I love this workout. It’s a very boring thing to say but I can’t think of anything funny, sarcastic, or even clever to crack wise about. It’s one of those workouts that simply suits me. It’s hard but not in a “I’m about to dread this” kind of way (should be noted I enjoy pain because I’m sure many of you won’t agree). It’s just a solid total body workout that is the sort of thing I can almost always blend with my other sports specific training.
So what’s it like?
It follows the Asylum format of kicking into gear out of the gate with a very active warm-up. These warm-ups are the kind of thing that let you know if you should be doing this program. If you can’t complete the warm-up you aren’t ready. No reason to get frustrated, just use a different program to prepare. Remember it’s designed to be done post Insanity.
The workout consists of a bunch of functional-style strength movements that work every muscle group in your body. No matter which you are targeting each movement requires engaging your core from an athletic position. As the workout progresses form becomes harder to hold but remains the focal point of your concentration. It not so much about how much you lift as how well you can control each lift. The result is a balanced full body pump that has you feeling like… well… you just got stronger.

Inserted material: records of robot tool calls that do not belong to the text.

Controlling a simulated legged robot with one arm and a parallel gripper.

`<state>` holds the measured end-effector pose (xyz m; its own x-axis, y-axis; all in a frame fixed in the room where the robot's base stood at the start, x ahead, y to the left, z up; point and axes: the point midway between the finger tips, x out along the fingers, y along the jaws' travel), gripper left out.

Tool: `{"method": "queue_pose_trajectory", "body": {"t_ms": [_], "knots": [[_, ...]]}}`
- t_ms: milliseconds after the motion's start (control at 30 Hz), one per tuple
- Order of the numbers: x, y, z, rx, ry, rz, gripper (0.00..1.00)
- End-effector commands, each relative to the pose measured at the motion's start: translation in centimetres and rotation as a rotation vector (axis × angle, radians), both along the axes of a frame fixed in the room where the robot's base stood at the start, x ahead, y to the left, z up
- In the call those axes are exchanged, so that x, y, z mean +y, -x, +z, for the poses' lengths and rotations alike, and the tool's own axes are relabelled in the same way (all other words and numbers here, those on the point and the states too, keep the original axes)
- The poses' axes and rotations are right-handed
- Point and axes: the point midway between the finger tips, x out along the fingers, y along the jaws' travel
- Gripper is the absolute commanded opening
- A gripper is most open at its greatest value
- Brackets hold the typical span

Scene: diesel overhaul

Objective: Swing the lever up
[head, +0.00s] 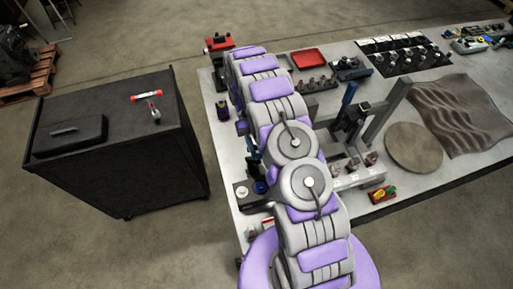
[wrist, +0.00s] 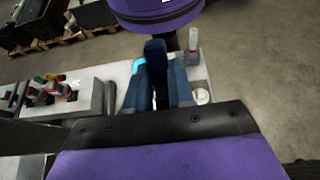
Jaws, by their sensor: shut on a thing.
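My gripper (wrist: 159,88) shows in the wrist view with its two blue fingers closed around a dark blue lever (wrist: 155,50). The lever's blunt end stands out between the fingertips; its pivot and lower part are hidden. In the head view my purple and grey arm reaches over the bench and covers most of this spot. Blue parts (head: 258,155) show just left of the arm there, and I cannot tell finger from lever.
The light workbench (head: 225,130) holds a red tray (head: 308,59), a blue-handled black device (head: 349,115), a round disc (head: 414,147) and a wavy plate (head: 465,110). A dark cabinet (head: 115,150) stands left, with clear floor between.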

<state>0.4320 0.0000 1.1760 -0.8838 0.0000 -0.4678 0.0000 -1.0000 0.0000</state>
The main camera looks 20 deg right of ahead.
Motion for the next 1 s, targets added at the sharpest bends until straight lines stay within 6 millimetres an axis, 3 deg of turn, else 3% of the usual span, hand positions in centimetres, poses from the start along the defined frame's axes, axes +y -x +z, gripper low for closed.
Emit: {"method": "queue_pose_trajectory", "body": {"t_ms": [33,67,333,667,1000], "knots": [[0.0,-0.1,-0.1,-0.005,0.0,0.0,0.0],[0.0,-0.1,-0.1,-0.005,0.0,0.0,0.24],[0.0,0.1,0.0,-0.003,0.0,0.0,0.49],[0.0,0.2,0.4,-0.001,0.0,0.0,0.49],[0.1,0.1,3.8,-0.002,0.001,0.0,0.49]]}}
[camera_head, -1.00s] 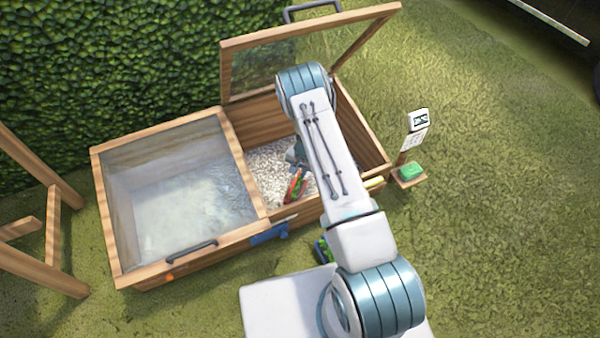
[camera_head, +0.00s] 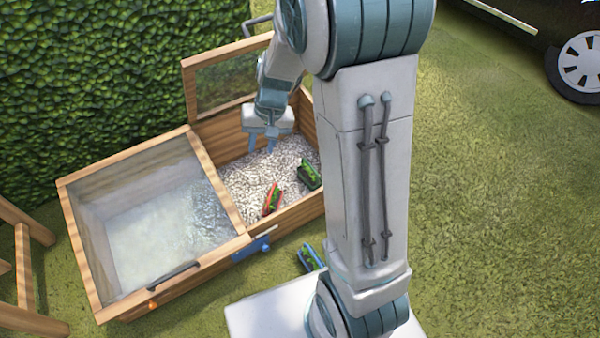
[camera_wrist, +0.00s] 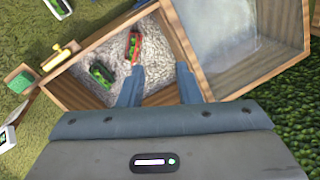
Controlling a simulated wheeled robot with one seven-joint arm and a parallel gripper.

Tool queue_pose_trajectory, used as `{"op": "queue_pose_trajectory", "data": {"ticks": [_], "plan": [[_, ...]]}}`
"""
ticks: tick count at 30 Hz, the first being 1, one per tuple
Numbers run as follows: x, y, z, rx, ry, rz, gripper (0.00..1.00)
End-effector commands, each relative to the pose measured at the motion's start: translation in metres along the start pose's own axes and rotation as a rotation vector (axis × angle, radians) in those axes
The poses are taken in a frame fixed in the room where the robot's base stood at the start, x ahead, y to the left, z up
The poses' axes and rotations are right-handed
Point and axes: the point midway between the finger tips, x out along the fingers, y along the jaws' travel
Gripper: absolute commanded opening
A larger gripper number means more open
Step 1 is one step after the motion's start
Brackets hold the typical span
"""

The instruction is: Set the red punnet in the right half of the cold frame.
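The red punnet (camera_head: 272,200) with green contents sits on pale gravel in the open right half of the cold frame (camera_head: 283,215), near its front wall and the middle divider. It also shows in the wrist view (camera_wrist: 134,46). A dark punnet (camera_head: 309,174) with green contents sits to its right on the same gravel, and it also shows in the wrist view (camera_wrist: 103,74). My gripper (camera_head: 262,150) is above the back part of the right half, apart from both punnets. Its fingers (camera_wrist: 160,90) are open with nothing between them.
The left half is under a closed glass lid (camera_head: 160,215). The right lid (camera_head: 230,85) stands raised at the back. A blue punnet (camera_head: 311,257) is outside the front wall. A wooden stand (camera_head: 22,265) is at left. A green block (camera_wrist: 20,82) lies outside the frame.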

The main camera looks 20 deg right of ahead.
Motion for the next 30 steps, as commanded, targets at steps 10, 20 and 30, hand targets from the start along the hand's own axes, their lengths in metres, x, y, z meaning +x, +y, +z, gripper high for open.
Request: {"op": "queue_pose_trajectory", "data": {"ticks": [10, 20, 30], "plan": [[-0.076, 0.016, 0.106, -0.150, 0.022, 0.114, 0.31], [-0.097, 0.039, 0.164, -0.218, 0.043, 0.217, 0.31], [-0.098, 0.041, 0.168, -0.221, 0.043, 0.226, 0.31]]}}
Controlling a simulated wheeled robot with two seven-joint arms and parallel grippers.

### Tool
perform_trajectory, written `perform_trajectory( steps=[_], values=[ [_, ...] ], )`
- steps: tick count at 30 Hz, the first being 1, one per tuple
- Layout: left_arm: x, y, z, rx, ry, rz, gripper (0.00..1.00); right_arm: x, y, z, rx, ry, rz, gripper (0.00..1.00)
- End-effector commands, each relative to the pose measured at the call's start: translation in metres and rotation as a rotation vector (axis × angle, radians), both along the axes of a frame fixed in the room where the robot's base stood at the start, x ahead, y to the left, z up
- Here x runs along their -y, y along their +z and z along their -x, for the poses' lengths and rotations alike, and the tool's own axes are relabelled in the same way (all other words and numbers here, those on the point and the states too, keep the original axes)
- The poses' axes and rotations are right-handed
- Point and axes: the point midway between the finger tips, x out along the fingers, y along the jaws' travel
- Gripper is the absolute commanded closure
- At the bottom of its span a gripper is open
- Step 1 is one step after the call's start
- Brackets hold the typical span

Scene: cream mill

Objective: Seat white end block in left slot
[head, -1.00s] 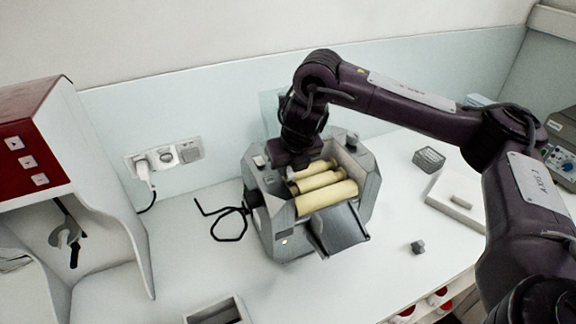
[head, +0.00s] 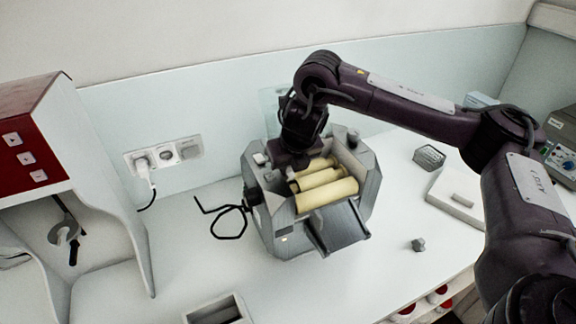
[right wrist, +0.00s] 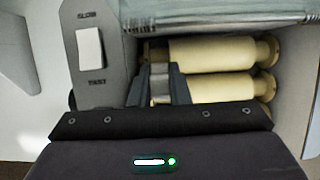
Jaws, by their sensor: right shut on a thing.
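The mill (head: 282,240) is a grey machine with several cream rollers (head: 328,194) lying in its open top. My right gripper (right wrist: 160,85) points down at the left end of the rollers, inside the mill's left side wall. Its fingers are shut on a small pale piece, apparently the white end block (right wrist: 160,69), mostly hidden between them. The left slot is hidden under the gripper, so I cannot tell whether the block is in it. In the head view my right wrist covers the fingertips. My left gripper is not in view.
A pale switch (right wrist: 90,48) sits on the mill's side panel. A grey chute (head: 340,229) juts from the mill's front. A small grey knob (head: 418,245) and a white tray (head: 443,200) are to the right. The front counter is mostly clear.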

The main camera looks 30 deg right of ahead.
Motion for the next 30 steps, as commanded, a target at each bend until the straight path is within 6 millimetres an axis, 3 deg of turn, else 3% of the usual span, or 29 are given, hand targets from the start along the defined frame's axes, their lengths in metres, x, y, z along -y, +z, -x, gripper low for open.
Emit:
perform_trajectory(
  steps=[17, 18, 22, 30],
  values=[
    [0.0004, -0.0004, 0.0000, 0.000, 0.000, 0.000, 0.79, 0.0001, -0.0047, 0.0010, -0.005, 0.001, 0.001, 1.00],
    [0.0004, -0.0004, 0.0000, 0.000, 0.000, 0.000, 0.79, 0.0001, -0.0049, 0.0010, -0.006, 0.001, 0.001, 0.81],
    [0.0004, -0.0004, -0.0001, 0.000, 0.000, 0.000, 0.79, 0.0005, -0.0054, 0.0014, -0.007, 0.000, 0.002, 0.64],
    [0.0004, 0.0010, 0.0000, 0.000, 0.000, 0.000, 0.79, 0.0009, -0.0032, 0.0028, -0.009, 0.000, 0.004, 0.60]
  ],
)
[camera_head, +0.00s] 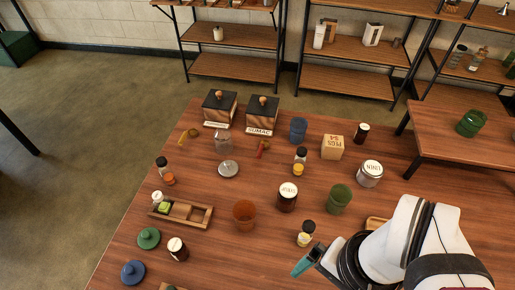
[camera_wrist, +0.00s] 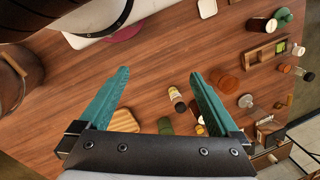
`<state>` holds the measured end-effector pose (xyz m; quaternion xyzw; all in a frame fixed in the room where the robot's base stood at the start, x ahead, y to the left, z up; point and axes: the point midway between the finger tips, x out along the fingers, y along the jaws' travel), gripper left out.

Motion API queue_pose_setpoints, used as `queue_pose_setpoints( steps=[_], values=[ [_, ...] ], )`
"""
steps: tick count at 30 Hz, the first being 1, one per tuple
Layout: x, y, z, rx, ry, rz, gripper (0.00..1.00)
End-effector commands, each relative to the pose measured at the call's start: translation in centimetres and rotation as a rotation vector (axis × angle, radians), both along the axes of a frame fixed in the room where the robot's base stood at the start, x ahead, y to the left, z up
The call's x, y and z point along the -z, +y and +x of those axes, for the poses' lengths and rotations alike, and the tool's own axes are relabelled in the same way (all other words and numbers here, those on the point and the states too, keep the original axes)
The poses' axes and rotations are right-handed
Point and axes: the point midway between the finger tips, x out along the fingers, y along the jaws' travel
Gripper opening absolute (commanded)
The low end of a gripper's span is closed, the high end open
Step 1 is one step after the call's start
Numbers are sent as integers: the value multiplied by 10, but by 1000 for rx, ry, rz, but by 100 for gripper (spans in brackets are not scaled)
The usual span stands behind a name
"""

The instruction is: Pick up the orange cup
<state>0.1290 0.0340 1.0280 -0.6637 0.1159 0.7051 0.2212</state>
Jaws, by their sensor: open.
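The orange cup (camera_head: 244,215) stands on the wooden table in the head view, right of the small wooden tray. It is translucent amber, and it also shows in the wrist view (camera_wrist: 228,84) to the right of my fingers. My gripper (camera_head: 301,267) is near the front of the table, to the right of and nearer than the cup. In the wrist view its two teal fingers (camera_wrist: 158,74) are spread wide apart with nothing held. It does not touch the cup.
A small bottle (camera_head: 305,234) stands between my gripper and the cup's right side. A dark jar (camera_head: 287,197) and a green cup (camera_head: 338,198) stand behind it. The wooden tray (camera_head: 193,221), a green lid (camera_head: 148,238) and a blue lid (camera_head: 133,272) are to the left.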

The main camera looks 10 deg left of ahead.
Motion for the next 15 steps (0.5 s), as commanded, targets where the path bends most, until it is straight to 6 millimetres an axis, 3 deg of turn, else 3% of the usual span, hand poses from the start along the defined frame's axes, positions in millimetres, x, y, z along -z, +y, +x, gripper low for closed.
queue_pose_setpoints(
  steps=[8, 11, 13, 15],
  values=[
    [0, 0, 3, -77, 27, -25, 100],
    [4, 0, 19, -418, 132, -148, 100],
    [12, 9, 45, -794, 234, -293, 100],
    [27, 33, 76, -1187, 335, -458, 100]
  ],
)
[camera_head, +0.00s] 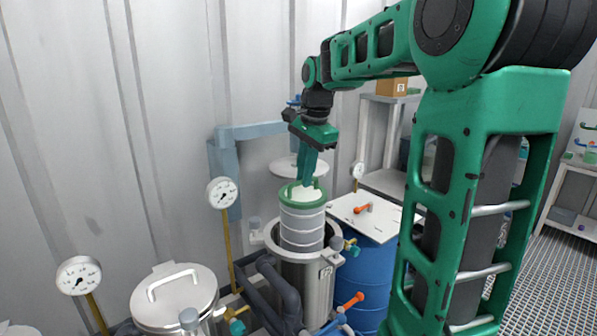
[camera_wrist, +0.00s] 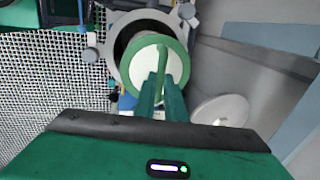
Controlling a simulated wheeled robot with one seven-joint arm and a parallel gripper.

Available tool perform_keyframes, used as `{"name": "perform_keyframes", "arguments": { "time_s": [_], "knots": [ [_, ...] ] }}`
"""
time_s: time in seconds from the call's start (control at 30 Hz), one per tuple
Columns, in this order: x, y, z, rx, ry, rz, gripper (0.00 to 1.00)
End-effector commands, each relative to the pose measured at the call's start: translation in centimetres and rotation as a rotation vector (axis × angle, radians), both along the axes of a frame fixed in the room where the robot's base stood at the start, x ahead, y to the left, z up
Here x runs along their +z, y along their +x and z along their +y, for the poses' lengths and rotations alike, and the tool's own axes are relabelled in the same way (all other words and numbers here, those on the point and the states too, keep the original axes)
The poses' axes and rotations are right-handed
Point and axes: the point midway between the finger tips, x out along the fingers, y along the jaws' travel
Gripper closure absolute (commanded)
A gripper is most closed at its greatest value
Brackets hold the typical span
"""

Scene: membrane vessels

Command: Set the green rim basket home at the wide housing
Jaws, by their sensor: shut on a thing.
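The basket with a green rim (camera_head: 302,222) is a pale ribbed cylinder with a green ring on top. It stands upright, its lower part inside the mouth of an open steel housing (camera_head: 308,286) and its upper part above the housing's rim. My gripper (camera_head: 308,180) is above the basket, pointing down, shut on the basket at its green top. In the wrist view the green rim (camera_wrist: 136,73) lies under my fingers (camera_wrist: 162,95), with a green bar across it. The housing's rim (camera_wrist: 115,42) shows beyond it, offset toward the top left. The basket's lower end is hidden.
A lidded vessel (camera_head: 175,300) stands at the left, with gauges (camera_head: 222,193) on posts nearby. A round lid (camera_head: 298,167) is raised behind the basket. A blue drum (camera_head: 365,270) under a white board (camera_head: 358,212) stands at the right.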

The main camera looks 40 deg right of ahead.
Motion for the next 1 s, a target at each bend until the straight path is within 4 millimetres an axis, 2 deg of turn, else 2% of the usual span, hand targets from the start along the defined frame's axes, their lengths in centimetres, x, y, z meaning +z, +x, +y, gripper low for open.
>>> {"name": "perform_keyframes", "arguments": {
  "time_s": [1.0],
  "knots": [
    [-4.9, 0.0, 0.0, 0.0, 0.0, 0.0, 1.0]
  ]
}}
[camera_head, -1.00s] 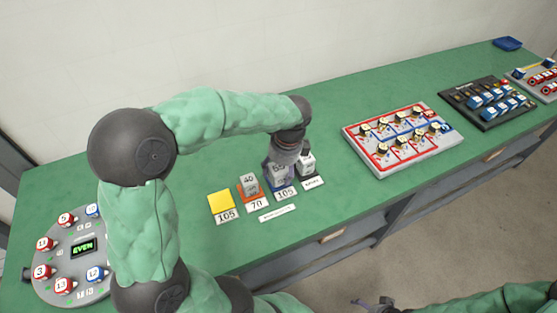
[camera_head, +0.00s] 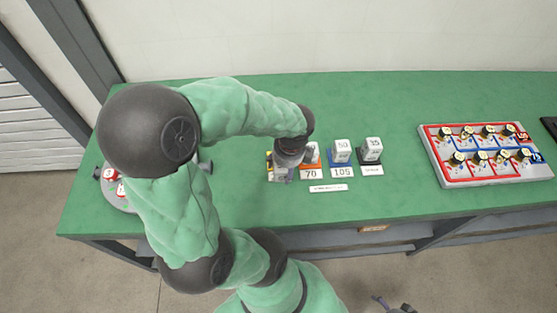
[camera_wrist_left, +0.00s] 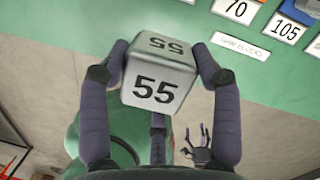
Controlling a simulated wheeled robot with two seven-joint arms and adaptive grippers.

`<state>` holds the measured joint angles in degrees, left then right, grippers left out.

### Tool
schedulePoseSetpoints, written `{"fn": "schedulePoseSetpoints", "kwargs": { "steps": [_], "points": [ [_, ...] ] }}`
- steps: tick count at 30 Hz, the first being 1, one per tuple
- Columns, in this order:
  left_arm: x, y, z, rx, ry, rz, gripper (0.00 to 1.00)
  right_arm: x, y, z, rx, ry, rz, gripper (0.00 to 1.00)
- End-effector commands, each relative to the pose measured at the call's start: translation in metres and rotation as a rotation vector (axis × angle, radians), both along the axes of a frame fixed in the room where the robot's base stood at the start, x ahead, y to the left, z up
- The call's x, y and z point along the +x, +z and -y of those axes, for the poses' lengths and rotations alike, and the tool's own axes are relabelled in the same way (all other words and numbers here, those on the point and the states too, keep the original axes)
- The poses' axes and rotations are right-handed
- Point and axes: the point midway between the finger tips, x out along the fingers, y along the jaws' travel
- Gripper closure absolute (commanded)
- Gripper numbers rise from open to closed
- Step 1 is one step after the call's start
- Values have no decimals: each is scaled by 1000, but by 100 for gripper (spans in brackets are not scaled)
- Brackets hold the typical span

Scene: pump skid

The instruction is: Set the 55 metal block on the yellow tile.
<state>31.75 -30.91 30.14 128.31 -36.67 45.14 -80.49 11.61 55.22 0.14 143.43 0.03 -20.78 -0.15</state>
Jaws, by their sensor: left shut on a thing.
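My left gripper (camera_head: 283,172) is shut on the 55 metal block (camera_wrist_left: 158,85). In the left wrist view the pale cube sits between the two dark fingers, with 55 on two faces. In the head view the wrist and gripper largely cover the block and the yellow tile (camera_head: 269,159), of which only a sliver shows. The gripper is over or just in front of that tile; contact cannot be told. My right gripper (camera_wrist_left: 198,147) is empty with its fingers spread, low in the left wrist view, and partly shows at the head view's bottom edge.
Right of the yellow tile stand a block on the orange tile (camera_head: 311,164), the 50 block (camera_head: 342,147) on a blue tile and the 35 block (camera_head: 373,146) on a dark tile. A red-and-blue switch panel (camera_head: 485,177) lies farther right. The green bench (camera_head: 225,165) is clear behind.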

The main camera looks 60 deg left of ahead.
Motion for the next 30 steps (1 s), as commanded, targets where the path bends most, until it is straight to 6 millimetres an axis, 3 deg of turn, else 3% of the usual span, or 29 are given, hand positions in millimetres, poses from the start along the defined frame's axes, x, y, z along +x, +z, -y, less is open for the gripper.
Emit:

There’s also some variability for those of you without a pull-up bar. I’ve done the movements both ways and I don’t have a preference as the ground variations seems to work as well as the pull-up options. Ironically, however, the one place in this workout where I have the most room to improve is with an exercise called “rock climbers”. This is a move where you hang in a lock-off position and switch your grip back and forth for a full minute (or is it two? Felt like two)–and it come late in the workout. I’m not sure how well the cast did because I was too preoccupied to watch, but from what it sounds like I’m sure it laid the hurt on.
While this must be the dullest review of a workout I’ve ever written I think Asylum Strength will get more use than any anything in my Beachbody arsenal. For someone like me who does a lot of mountain sports–or, really, any weekend warrior whose sport provides a lot of cardiovascular fitness—it’s a perfect compliment.
pic: choosing between a plank row or ‘rock climbers’ (note lock-off position becoming compromised. yes, it’s hard)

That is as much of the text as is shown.